Search code examples
c#.netserializationmembaseenyim

Need help on versioning/migrating data


I'm working on a project where I'll be using Membase (think Memcached + persistence) as our persistence layer with a multi-node cluster. We're using the Enyim client to talk to the cache and we're using binary serialization to serialize/deserialize the objects to and from the cache.

One of the concerns we have is how do we effectively manage changes to our data model, if we were working with normal SQL database we can run an update script to update your tables.

Using Membase and dealing with cached binary objects we COULD grab all the cached objects and load both binaries:

  1. version of code which was used to serialize the cached objects
  2. new version of code which defines different properties

and effectively migrate the data like this, but that's hardly desirable when we could potentially have tens of millions of objects in cache.. Ideally we'd like to be able to migrate the data only when it's necessary and have some iterative process we can run to migrate a version 1 data to version 2 and then 3 and so on but I struggle to think of a way to do this with binary data..

Just a shot in the dark, has anyone had any experience dealing with this kind of problems before?

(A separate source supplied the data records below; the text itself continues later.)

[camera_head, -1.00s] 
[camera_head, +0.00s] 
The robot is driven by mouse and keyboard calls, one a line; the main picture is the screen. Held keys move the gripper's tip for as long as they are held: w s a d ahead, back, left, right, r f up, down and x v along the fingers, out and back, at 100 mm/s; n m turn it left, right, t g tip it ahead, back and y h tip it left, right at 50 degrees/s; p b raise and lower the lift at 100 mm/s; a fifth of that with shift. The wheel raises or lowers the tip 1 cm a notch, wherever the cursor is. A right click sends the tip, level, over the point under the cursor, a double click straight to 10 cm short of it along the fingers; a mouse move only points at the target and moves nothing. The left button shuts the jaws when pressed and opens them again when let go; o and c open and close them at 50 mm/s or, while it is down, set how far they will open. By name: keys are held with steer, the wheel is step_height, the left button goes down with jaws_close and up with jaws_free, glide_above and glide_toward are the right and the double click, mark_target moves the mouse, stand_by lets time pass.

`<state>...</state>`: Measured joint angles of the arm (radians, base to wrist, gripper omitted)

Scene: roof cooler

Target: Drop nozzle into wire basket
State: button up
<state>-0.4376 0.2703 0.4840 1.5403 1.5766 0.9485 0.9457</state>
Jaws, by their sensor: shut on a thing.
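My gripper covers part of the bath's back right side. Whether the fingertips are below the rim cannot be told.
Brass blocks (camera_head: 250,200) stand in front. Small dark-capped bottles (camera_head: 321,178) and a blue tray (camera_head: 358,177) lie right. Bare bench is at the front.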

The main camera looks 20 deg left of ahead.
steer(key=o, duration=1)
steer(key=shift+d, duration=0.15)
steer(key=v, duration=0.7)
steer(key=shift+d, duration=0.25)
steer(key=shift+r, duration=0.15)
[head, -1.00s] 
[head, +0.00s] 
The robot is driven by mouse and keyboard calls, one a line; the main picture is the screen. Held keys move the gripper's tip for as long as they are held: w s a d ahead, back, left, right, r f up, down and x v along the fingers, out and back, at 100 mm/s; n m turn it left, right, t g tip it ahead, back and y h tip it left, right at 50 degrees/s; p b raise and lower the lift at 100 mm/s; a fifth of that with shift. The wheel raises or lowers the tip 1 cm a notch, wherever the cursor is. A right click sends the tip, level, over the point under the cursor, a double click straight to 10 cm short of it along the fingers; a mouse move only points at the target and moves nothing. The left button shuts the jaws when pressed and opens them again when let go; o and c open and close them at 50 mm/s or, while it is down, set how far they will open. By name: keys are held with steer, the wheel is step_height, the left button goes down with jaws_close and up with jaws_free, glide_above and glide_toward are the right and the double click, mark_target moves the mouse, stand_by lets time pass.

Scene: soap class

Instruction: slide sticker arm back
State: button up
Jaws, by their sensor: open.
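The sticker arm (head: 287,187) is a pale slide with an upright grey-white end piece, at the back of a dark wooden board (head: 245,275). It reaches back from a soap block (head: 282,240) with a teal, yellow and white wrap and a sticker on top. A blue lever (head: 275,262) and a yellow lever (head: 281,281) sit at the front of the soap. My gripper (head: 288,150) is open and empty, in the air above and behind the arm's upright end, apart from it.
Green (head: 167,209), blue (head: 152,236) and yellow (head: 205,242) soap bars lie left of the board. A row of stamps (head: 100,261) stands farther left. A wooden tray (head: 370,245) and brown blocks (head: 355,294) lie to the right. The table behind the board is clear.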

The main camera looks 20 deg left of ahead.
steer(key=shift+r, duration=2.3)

We're more than happy to use other forms of serialization and could simply store string (compressed maybe) data in the cache instead and handle the serialization ourselves.

Thanks,


Solution

  • Consider a repair on read paradigm where the new version of your library understands how to recognize V1 or V2 objects, uses an appropriate deserializer based on the version the object was stored as, but then reserializes V1 objects to V2 format after touching them.

    That way there's no need to batch update all of your objects, but you will eventually migrate all objects to V2 format. You can run a background process to slowly grab V1 objects and convert to V2 objects if needed to avoid the complexity of eventually having V1 through Vn to deal with in the repair on read algorithm.